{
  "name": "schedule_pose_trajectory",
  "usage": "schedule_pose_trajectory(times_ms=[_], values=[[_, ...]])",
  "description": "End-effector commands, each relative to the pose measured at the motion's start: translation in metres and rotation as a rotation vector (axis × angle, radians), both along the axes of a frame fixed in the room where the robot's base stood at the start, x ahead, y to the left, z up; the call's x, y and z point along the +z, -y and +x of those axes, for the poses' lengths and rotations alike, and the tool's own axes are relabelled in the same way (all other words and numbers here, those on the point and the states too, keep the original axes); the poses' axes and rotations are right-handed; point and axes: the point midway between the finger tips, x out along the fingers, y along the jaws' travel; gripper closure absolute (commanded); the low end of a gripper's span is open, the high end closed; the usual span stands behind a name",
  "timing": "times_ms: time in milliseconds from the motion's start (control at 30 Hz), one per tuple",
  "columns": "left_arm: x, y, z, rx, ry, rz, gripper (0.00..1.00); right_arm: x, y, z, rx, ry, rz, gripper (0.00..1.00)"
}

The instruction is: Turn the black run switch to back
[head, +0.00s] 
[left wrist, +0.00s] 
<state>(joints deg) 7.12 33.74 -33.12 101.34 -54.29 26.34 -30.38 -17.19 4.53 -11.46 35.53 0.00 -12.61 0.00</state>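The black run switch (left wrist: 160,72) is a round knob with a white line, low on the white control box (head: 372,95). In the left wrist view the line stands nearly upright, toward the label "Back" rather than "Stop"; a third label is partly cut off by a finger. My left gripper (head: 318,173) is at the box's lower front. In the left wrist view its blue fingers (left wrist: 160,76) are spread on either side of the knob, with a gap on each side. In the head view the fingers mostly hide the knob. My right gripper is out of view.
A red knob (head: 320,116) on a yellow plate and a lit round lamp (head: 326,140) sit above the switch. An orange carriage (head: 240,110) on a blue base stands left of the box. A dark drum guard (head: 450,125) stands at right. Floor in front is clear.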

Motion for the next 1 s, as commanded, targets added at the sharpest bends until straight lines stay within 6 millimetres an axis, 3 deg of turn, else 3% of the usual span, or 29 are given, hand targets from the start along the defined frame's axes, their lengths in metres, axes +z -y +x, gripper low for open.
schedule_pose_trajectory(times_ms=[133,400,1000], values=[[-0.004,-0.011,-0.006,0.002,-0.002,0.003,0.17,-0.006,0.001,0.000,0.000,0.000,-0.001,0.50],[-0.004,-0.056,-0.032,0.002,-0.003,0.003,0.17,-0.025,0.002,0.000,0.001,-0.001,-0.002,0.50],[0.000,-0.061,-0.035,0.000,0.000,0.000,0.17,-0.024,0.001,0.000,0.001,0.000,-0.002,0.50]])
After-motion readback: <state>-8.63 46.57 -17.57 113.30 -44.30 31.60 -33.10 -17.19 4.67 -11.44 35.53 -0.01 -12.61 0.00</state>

Problem
All of the data needs to be reproduced exactly, with no line missing.

Correct result
{
  "name": "schedule_pose_trajectory",
  "usage": "schedule_pose_trajectory(times_ms=[_], values=[[_, ...]])",
  "description": "End-effector commands, each relative to the pose measured at the motion's start: translation in metres and rotation as a rotation vector (axis × angle, radians), both along the axes of a frame fixed in the room where the robot's base stood at the start, x ahead, y to the left, z up; the call's x, y and z point along the +z, -y and +x of those axes, for the poses' lengths and rotations alike, and the tool's own axes are relabelled in the same way (all other words and numbers here, those on the point and the states too, keep the original axes); the poses' axes and rotations are right-handed; point and axes: the point midway between the finger tips, x out along the fingers, y along the jaws' travel; gripper closure absolute (commanded); the low end of a gripper's span is open, the high end closed; the usual span stands behind a name",
  "timing": "times_ms: time in milliseconds from the motion's start (control at 30 Hz), one per tuple",
  "columns": "left_arm: x, y, z, rx, ry, rz, gripper (0.00..1.00); right_arm: x, y, z, rx, ry, rz, gripper (0.00..1.00)"
}

The instruction is: Turn the black run switch to back
[head, +0.00s] 
[left wrist, +0.00s] 
<state>(joints deg) 7.12 33.74 -33.12 101.34 -54.29 26.34 -30.38 -17.19 4.53 -11.46 35.53 0.00 -12.61 0.00</state>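The black run switch (left wrist: 160,72) is a round knob with a white line, low on the white control box (head: 372,95). In the left wrist view the line stands nearly upright, toward the label "Back" rather than "Stop"; a third label is partly cut off by a finger. My left gripper (head: 318,173) is at the box's lower front. In the left wrist view its blue fingers (left wrist: 160,76) are spread on either side of the knob, with a gap on each side. In the head view the fingers mostly hide the knob. My right gripper is out of view.
A red knob (head: 320,116) on a yellow plate and a lit round lamp (head: 326,140) sit above the switch. An orange carriage (head: 240,110) on a blue base stands left of the box. A dark drum guard (head: 450,125) stands at right. Floor in front is clear.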

Motion for the next 1 s, as commanded, targets added at the sharpest bends until straight lines stay within 6 millimetres an axis, 3 deg of turn, else 3% of the usual span, or 29 are given, hand targets from the start along the defined frame's axes, their lengths in metres, axes +z -y +x, gripper low for open.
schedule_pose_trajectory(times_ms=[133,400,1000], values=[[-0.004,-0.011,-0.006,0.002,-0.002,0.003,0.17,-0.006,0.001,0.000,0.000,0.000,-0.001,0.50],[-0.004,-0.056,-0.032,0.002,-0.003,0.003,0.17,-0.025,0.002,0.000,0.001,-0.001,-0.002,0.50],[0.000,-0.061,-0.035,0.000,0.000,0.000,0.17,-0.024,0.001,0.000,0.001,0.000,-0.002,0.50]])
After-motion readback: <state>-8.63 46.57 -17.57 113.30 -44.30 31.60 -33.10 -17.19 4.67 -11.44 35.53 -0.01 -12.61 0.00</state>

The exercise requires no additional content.